Das liegt nicht in erster Linie daran, dass Drangsal jetzt fast alle seine Texte auf Deutsch vorträgt. Im Gegenteil, der kantige Grundtenor dieser Sprache schmeichelt dem galanten Timbre von Gruber äußerst gut, was sich schon im letztjährigen Feature mit Casper deutlich gezeigt hatte. Das Problem von „Zores“ ist vielmehr, dass es seine 80er-Reminiszenzen zwar beibehält, diese aber auf kuschlig weichen Neue-Deutsche-Welle-Pop auslagert. Das ist kein Witz: Das zweite Drangsal-Album enthält teilweise Songs, die selbst Oldie 95 zu peinlich wären. Allen voran preschen da die schrecklichen Single-Auskopplungen „Turmbau zu Babel“ und „Magst du mich (oder magst du bloß noch dein altes Bild von mir)“, die musikalisch und textlich so seicht wie die Gezeiten in einem Gartenteich sind. Und so muss man sich beim „Genuss“ von „Zores“ stets bemühen, Drangsal nicht versehentlich mit der frühen Version von Farin Urlaub oder gar einer weniger flippigen Blümchen durcheinanderzubringen.

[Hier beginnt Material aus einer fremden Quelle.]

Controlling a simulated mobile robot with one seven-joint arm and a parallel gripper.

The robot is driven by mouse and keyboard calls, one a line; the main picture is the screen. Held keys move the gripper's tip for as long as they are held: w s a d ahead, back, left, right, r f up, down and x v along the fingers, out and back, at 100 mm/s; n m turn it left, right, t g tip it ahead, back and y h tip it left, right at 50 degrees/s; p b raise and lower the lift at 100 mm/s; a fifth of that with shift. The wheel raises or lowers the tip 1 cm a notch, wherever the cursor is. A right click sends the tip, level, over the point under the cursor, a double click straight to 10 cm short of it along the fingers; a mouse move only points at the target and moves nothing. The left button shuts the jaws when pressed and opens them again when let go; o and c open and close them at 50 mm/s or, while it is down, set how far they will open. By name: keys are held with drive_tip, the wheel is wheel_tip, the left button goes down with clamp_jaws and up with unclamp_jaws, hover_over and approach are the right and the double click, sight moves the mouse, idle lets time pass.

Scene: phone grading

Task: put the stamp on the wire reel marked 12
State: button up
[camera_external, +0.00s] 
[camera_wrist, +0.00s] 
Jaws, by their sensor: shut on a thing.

Dabei verspricht das Intro „Eine Geschichte“ noch mit großem Pomp eine geradezu epische Platte. Stattdessen beschwert sich Gruber in „Weiter nicht“, dass die heutige Musik nicht mehr das sei, was sie früher einmal war. Nun, jetzt ja scheinbar irgendwie doch, aber geil ist das trotzdem nicht.

Immerhin fängt sich „Zores“ zumindest auf seiner zweiten Hälfte wieder etwas und übertüncht seine kitschigen Grausamkeiten wenigstens mit einer Spur Dark Wave. So klingt „All The Poor Ships At Sea“ mit seinen tiefen Gitarren-Arpeggios wenigstens wieder ein ganz bisschen edgy, obwohl es letztendlich auch nur aufgehübschter Semannsgarn ist. „ACME“ wird zum Schluss sogar noch einmal regelrecht noisy und erinnert kurz an das, was „Harieschaim“ vor gar nicht allzu langer Zeit noch so gut gemacht hatte. Man könnte nun argumentieren, dass „Zores“ wenigstens etwas zurückholt, was wirklich lang keiner gemacht hat, aber das verschimmelte, dreißig Jahre im Vorratsschrank vergessene Graubrot will ja nun auch wirklich keiner haben. Da kann Drangsal noch so oft „Ich lieb‘ dich so“ skandieren, liebenswürdiger oder weniger enttäuschend wird „Zores“ dadurch nicht.

Fazit

3.8
Wertung

Wenn es nicht Drangsal wäre, könnte man "Zores" auch einfach schulterzuckend ignorieren. So aber bleibt es das bittere Zweitwerk eines jungen Künstlers, der eigentlich als hoffnungsvoller Newcomer galt. Immerhin lässt das Finale der Platte darauf beten, dass Max Gruber sich noch nicht vollends aufgegeben hat und sich hier nur deutlich verkalkuliert hat.